Koyasan, a sacred mountain in Japan. Photo: Getty.
Koyasan, the start point of the Kohechi Route. Photo: Getty.

Distance: 39 miles/63km

Best for: isolated mountain hiking

This route was created in the 14th century as a transportation and pilgrimage route - it’s the shortest way connecting Koyasan (a sacred mountain) and Kumano Hongu Taisha. It’s a challenging, remote route up steep mountain passes, with four over 1000 metres high. The path is often closed from around December to March due to snowfall.

Due to the remote nature of the trail, you’ll find fewer facilities. However, it has been divided into four stages which each end in a small village where you’ll find accommodation. The first stage finishes at Totsukawa Onsen, where there are some relaxing hot springs. Finishing at Hongu, hikers can always continue their journey along the Nakahechi or Iseji route.

The Iseji Route

Onigajo rock formation, Japan's Kii Peninsula
Onigajo rock formations along the Iseji route. Photo: Getty. 

Distance: 105.6 miles/170km

Best for: those with the time to take the scenic route

The Iseji route traces the east coast of the Kii Penisula, connecting the Shinto shrine of Ise-jingu (dedicated to the sun goddess Amaterasu) with the Kumano Sanzan. The length of the trail - which takes from seven to 10 days to hike - means it isn’t as popular as the Nakahechi Route.
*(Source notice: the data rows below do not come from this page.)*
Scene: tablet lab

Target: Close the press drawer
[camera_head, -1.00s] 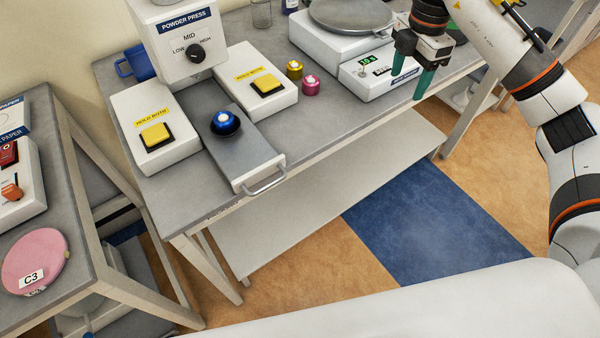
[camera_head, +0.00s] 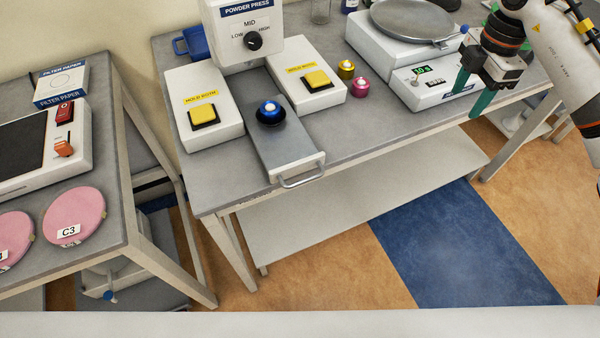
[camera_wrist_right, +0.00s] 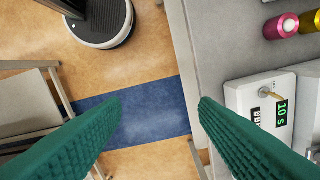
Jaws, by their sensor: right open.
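The press drawer (camera_head: 284,143) is pulled out toward the front of the table from between the two white button boxes of the powder press (camera_head: 246,32). Its metal handle (camera_head: 302,175) is at the front end, near the table edge. A blue-topped item in a dark round holder (camera_head: 270,111) sits on the drawer. My right gripper (camera_head: 472,95) is open and empty, to the right of the drawer, in front of the device with a green display. Its green fingers also show apart in the right wrist view (camera_wrist_right: 160,110). My left gripper is not in view.
Yellow buttons (camera_head: 318,79) sit on both boxes. A gold pot (camera_head: 346,69) and a pink pot (camera_head: 360,87) stand right of the press. The display device (camera_head: 436,89) and a round plate (camera_head: 412,22) are farther right. A side table with pink discs (camera_head: 75,215) is at left.

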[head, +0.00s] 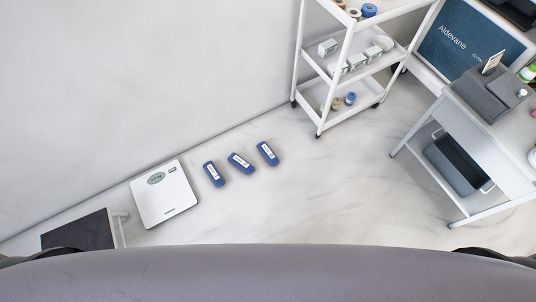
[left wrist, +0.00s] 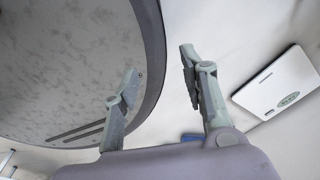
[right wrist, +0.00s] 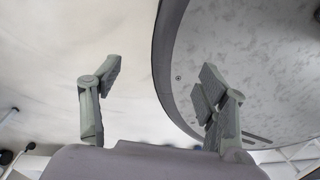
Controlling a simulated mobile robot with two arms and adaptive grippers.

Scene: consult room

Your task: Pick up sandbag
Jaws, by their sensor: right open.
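Three blue sandbags with white labels lie in a row on the floor in the head view: a left one (head: 213,174), a middle one (head: 241,163) and a right one (head: 267,153). In the left wrist view a bit of blue (left wrist: 193,137), likely a sandbag, shows behind a finger. My left gripper (left wrist: 158,63) is open and empty. My right gripper (right wrist: 161,66) is open and empty. Neither gripper's fingers show in the head view; both are apart from the sandbags.
A white scale (head: 165,195) lies left of the sandbags, near the wall. A dark-topped step (head: 78,232) stands at lower left. A white shelf cart (head: 325,88) and a grey table (head: 480,130) stand to the right. The floor between is clear.

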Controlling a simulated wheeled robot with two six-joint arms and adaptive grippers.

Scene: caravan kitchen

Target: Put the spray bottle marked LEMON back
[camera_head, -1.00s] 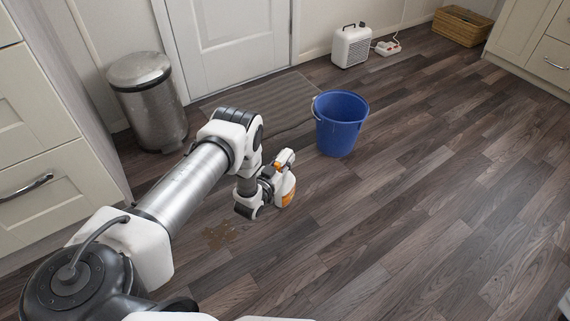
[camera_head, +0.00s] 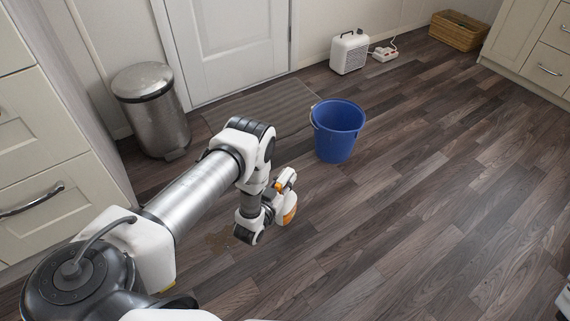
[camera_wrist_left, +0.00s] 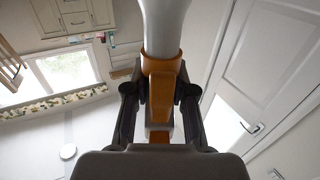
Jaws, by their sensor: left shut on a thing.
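My left gripper (camera_head: 272,204) is shut on a white spray bottle (camera_head: 289,212) with an orange label and orange parts at its head. It holds the bottle above the floor, left of and nearer than the blue bucket. In the left wrist view, the fingers (camera_wrist_left: 160,105) close around an orange band on the white bottle (camera_wrist_left: 165,28). No lettering on the bottle can be read, so I cannot tell whether it says LEMON.
A blue bucket (camera_head: 338,131) stands on the floor by a grey mat (camera_head: 260,108). The right floor is clear.

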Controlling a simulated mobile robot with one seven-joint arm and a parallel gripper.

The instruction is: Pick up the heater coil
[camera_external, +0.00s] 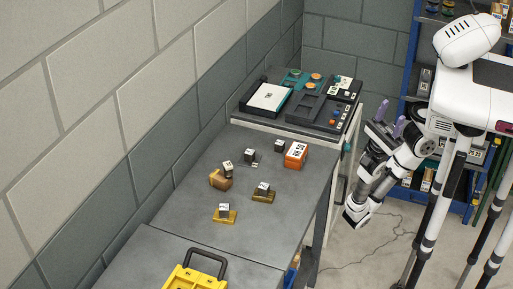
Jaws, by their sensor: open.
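Several small parts lie on the grey bench, most with a small dark cube carrying a white label. They include a brass-coloured piece (225,217) at the front, another brass-coloured piece (262,196), a tan-orange piece (220,181) at the left, a dark labelled cube (279,146) and an orange box (296,155) at the back right. They are too small to tell which is the heater coil. My gripper (390,120), with purple fingers, is open and empty, right of the bench and apart from all the parts.
The grey bench (290,226) has bare room at its front right. Dark trays and a control panel (318,104) stand on a cabinet behind it. A yellow case (193,280) with a black handle is at the front. A block wall runs along the left; a blue shelf rack (407,60) stands behind me.

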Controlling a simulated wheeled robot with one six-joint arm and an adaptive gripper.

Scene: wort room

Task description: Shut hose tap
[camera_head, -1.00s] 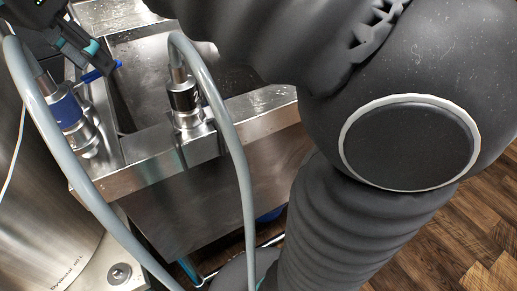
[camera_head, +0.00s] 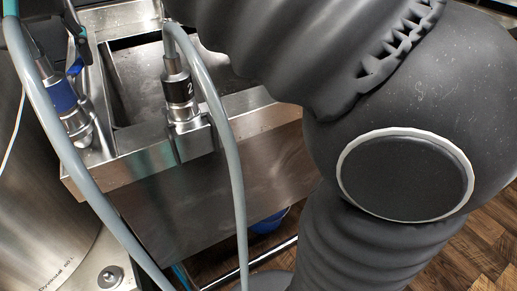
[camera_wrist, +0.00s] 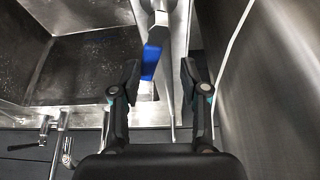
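The hose tap's blue lever (camera_wrist: 152,58) shows in the wrist view, hanging from a metal body (camera_wrist: 158,18) and tilted slightly. My gripper (camera_wrist: 161,75) is open there, with a black finger on each side. The lever's lower end lies near the left finger; I cannot tell whether they touch. In the head view a short part of the blue lever (camera_head: 76,67) shows at the upper left, close to my gripper's finger (camera_head: 83,44). The rest of my gripper is mostly cut off or hidden there.
A steel basin (camera_head: 232,165) fills the middle, with a hose coupling (camera_head: 180,98) marked 2 on its rim. A grey hose (camera_head: 220,125) loops from it. A blue-banded coupling (camera_head: 60,97) and another hose (camera_head: 50,115) stand left, beside a steel vessel (camera_head: 30,210).

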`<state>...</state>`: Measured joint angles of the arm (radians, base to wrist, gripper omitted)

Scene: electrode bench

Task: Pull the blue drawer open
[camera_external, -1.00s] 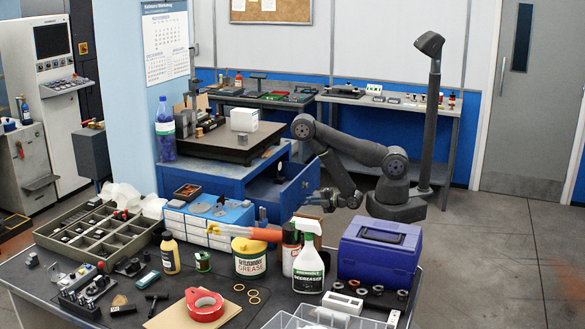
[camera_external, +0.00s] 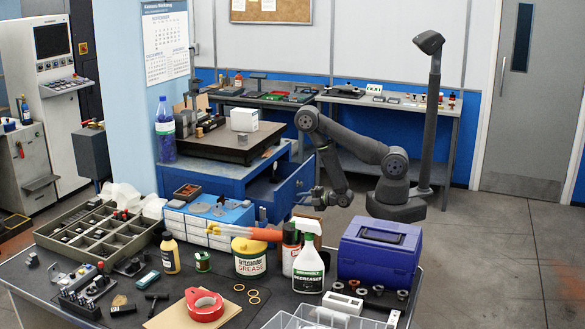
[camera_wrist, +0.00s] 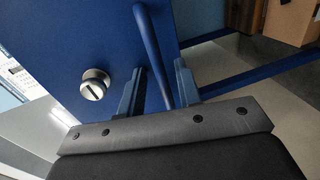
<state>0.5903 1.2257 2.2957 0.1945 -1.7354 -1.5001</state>
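The blue drawer (camera_external: 294,189) stands pulled out from the blue cabinet under the dark slab, and its inside shows behind the front panel. In the wrist view its blue front (camera_wrist: 95,40) carries a round silver lock and a long blue bar handle (camera_wrist: 150,40). My gripper (camera_wrist: 160,66) is at the handle, with one finger on each side of it. Narrow gaps show between the fingers and the bar, so the gripper looks open around it. In the external view my gripper (camera_external: 318,198) is small at the drawer front, and its fingers are hard to make out.
The cabinet (camera_external: 210,178) bears a dark slab (camera_external: 215,148) with a white box and other items. A workbench in front holds a blue toolbox (camera_external: 379,250), a spray bottle (camera_external: 309,266) and a grease tub (camera_external: 249,258). The floor to the right is free.

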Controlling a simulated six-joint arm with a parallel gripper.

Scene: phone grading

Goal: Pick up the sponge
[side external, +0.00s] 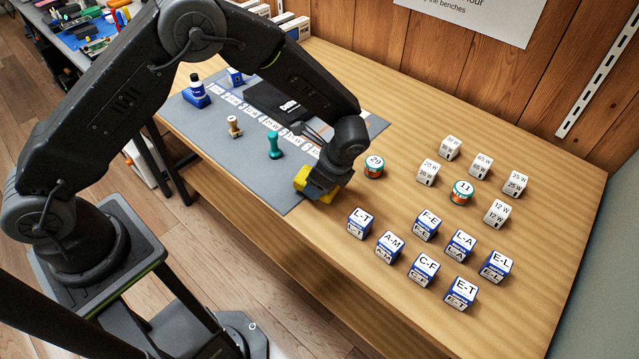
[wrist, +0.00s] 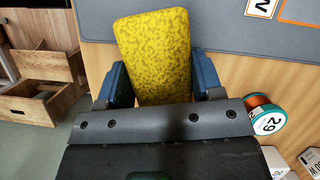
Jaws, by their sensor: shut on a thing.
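The sponge (side external: 302,178) is a yellow block. In the side external view it sits at my gripper, near the front edge of the wooden table by the corner of the grey mat. In the wrist view the sponge (wrist: 154,55) lies between the two blue fingers of my gripper (wrist: 160,80), one on each side. My gripper (side external: 318,187) is shut on the sponge. Part of the sponge is hidden by the gripper body. I cannot tell whether it touches the table.
Bare table lies at the far right.

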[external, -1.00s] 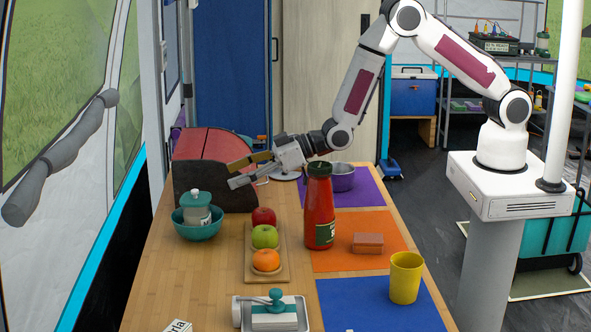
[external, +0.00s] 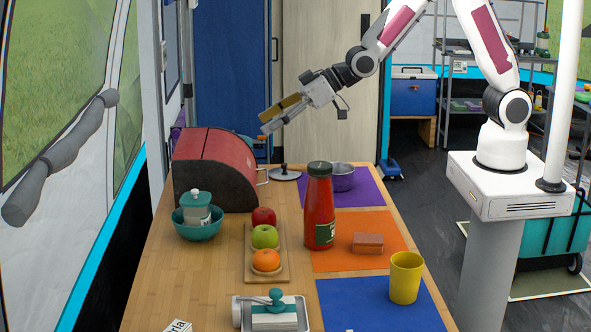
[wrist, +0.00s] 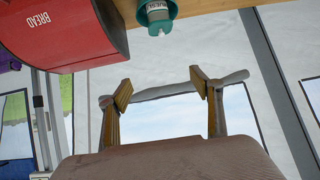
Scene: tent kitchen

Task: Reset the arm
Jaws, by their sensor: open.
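My gripper (external: 283,113) is raised above the far end of the table, in front of the pale cabinet doors. It points left and slightly down. In the wrist view my gripper (wrist: 161,88) has its two fingers spread apart with nothing between them. The red bread box (external: 207,160) stands below and to the left of my gripper, clear of it. The bread box also fills the upper left of the wrist view (wrist: 65,32).
The air around my gripper is free.
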But if you have the time, we’d highly recommend it, as the changing landscapes and quiet trail conditions make for a brilliant long distance hike.

The northern section of the route leads you through the Miya-gawa river plain, past small villages and sections of forest. You’ll head over a small mountain pass (Meki-toge) before following the Miya-gawa River upstream through a river valley, where you’ll also find tea plantations and rice paddies. The central section is more mountainous, with a series of major mountain passes descending to unspoilt coastal villages. The coastline consists of dramatic rocky inlets with scenic beaches and small offshore islands.

As you draw close to Kumano City, the southern section splits into two trails. The main coastal route, Hamakaido, leads you down a long gravel beach to Kumano Hayatama Taisha; and the inland route, Hongudo, leads you inland through the mountains to Kumano Hongu Taisha via the steep terraced rice paddies of Maruyama Senmaida.

The Ohechi Route

Hashigui-iwa rocks at Kushimoto, Japan's Kii Peninsula
Hashigui-iwa rocks at Kushimoto, along the Ohechi Route. Photo: Getty.

Distance: 57 miles/92km

Best for: Spectacular sea views

The Ohechi Route runs along the southwest coast of the Kii Peninsula, beginning in the seaside Tanabe and ending at Mirozu Station, just shy of Kumano Nachi Taisha. It was developed in the 15th century and became particularly popular with writers and artists, who drew inspiration from the sea views. It can be walked over three to four days.

At the start of Ohechi, you’ll walk along paved roads and past rice paddies. These soon give way to forests with panoramic views, and you’ll end up walking along the shoreline. On the way you’ll climb three mountain passes, and you’ll also find small shrines dedicated to sacred areas of the landscape.

The Omine Okugakemichi Route

Kane Kake Iwa, the 'hanging stone' on Mount Omine. Photo: Wikimedia Commons.
Kane Kake Iwa, the 'hanging stone' on Mount Omine. Photo: Wikimedia Commons.

Distance: 60 miles/95km

Best for: those wanting the toughest Kumano Kodo experience

The Omine Okugakemichi leads from Yoshino directly south through the mountains to the Kumano Sanzan, and was the route used by the Yamabushi on their spiritual pilgrimages.

The route travels along a mountainous ridgeline, undulating between 1,000 to 2,000 metres. In places, you’ll find ropes and chains to help with difficult stretches - this is not one for the faint of heart. The route passes across Mount Omine (1,719), a sacred site for men only - women must circumnavigate it.

Which Kumano Kodo Route Should I Walk?

Which pilgrim trail to take depends largely on your fitness level, the amount of time you have to spare and your interest level. We’d recommend first timers to the Kumano Kodo - with a good level of fitness - take the Nakahechi route. Not only will you enjoy spectacular mountain and forest scenery, you’ll also get the opportunity to visit the three Kumano Sanzan, the Shinto shrines that the trails have been developed to connect.